**WRITTEN REQUEST:** Repeat verbatim every line of the material, beginning at the line that holds "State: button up" and ending at its last line.

/---

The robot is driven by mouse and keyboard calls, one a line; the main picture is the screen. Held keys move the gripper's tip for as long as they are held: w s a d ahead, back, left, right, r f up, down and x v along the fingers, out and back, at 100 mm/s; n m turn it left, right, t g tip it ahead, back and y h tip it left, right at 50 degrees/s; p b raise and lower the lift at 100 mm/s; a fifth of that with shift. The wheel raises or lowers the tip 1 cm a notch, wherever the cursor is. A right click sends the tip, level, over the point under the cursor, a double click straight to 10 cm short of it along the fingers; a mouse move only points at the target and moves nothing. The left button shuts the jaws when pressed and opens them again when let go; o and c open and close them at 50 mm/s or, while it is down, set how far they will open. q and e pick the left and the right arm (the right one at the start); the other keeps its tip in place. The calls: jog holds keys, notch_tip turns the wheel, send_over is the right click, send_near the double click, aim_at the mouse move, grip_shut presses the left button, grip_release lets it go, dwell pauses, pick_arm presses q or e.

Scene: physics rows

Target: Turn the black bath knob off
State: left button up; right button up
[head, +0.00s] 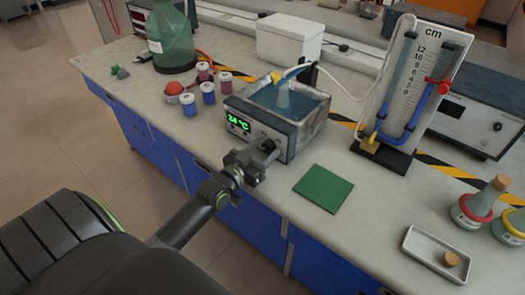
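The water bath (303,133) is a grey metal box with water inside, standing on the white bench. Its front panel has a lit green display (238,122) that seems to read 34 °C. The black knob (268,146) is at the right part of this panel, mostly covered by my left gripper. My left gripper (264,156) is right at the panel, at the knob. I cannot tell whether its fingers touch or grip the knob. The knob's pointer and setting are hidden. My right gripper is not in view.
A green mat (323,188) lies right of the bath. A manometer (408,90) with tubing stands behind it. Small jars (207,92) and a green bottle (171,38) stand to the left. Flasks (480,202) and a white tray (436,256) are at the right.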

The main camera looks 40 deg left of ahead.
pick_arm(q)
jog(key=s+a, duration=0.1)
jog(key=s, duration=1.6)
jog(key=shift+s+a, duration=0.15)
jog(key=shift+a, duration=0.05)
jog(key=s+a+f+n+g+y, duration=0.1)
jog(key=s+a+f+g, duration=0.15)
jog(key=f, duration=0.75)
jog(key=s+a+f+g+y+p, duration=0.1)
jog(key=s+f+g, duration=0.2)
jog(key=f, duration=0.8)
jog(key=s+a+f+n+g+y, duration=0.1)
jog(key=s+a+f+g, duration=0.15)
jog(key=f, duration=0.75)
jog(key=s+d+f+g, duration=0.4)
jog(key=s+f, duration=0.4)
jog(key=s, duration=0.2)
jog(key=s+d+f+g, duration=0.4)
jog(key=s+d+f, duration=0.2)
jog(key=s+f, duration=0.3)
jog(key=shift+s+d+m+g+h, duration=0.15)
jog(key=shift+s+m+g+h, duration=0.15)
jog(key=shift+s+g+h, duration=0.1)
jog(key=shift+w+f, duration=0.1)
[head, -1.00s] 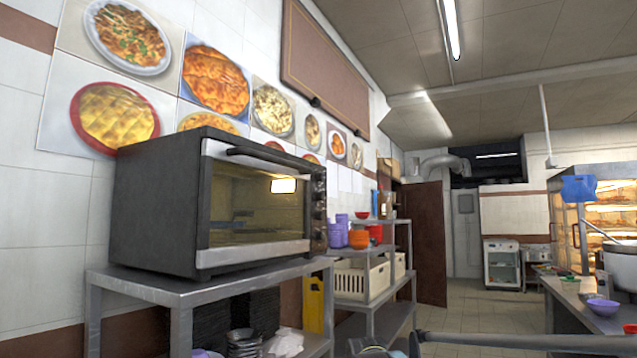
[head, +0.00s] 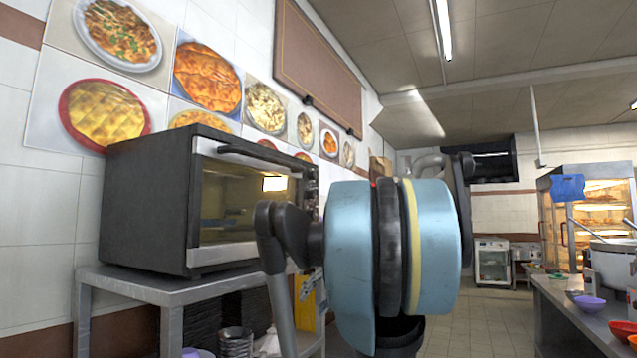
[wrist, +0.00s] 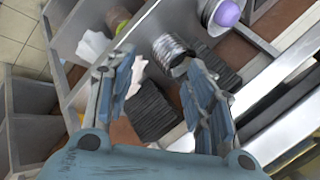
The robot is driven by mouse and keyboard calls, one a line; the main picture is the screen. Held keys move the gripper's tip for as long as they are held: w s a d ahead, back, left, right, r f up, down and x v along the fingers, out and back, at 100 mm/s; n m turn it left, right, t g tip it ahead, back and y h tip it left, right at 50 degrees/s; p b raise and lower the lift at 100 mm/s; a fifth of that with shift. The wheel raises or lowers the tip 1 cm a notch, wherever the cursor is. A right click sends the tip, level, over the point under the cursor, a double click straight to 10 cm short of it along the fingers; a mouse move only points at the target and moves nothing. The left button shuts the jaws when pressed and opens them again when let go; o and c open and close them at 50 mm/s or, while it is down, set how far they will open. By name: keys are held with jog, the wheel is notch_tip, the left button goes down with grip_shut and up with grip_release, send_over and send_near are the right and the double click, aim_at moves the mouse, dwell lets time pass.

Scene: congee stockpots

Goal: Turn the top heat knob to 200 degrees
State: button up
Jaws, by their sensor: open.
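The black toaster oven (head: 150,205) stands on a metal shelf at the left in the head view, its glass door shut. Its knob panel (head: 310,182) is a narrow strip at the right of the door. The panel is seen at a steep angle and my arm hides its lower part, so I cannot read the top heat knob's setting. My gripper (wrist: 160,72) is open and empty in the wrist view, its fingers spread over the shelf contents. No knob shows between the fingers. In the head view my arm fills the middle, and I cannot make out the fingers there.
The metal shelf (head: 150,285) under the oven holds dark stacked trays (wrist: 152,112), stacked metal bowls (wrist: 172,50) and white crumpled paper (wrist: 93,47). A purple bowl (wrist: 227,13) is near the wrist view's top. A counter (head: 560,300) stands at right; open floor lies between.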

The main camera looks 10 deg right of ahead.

\---

**WRITTEN RESPONSE:**
State: button up
Jaws, by their sensor: open.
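The black toaster oven (head: 150,205) stands on a metal shelf at the left in the head view, its glass door shut. Its knob panel (head: 310,182) is a narrow strip at the right of the door. The panel is seen at a steep angle and my arm hides its lower part, so I cannot read the top heat knob's setting. My gripper (wrist: 160,72) is open and empty in the wrist view, its fingers spread over the shelf contents. No knob shows between the fingers. In the head view my arm fills the middle, and I cannot make out the fingers there.
The metal shelf (head: 150,285) under the oven holds dark stacked trays (wrist: 152,112), stacked metal bowls (wrist: 172,50) and white crumpled paper (wrist: 93,47). A purple bowl (wrist: 227,13) is near the wrist view's top. A counter (head: 560,300) stands at right; open floor lies between.

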The main camera looks 10 deg right of ahead.

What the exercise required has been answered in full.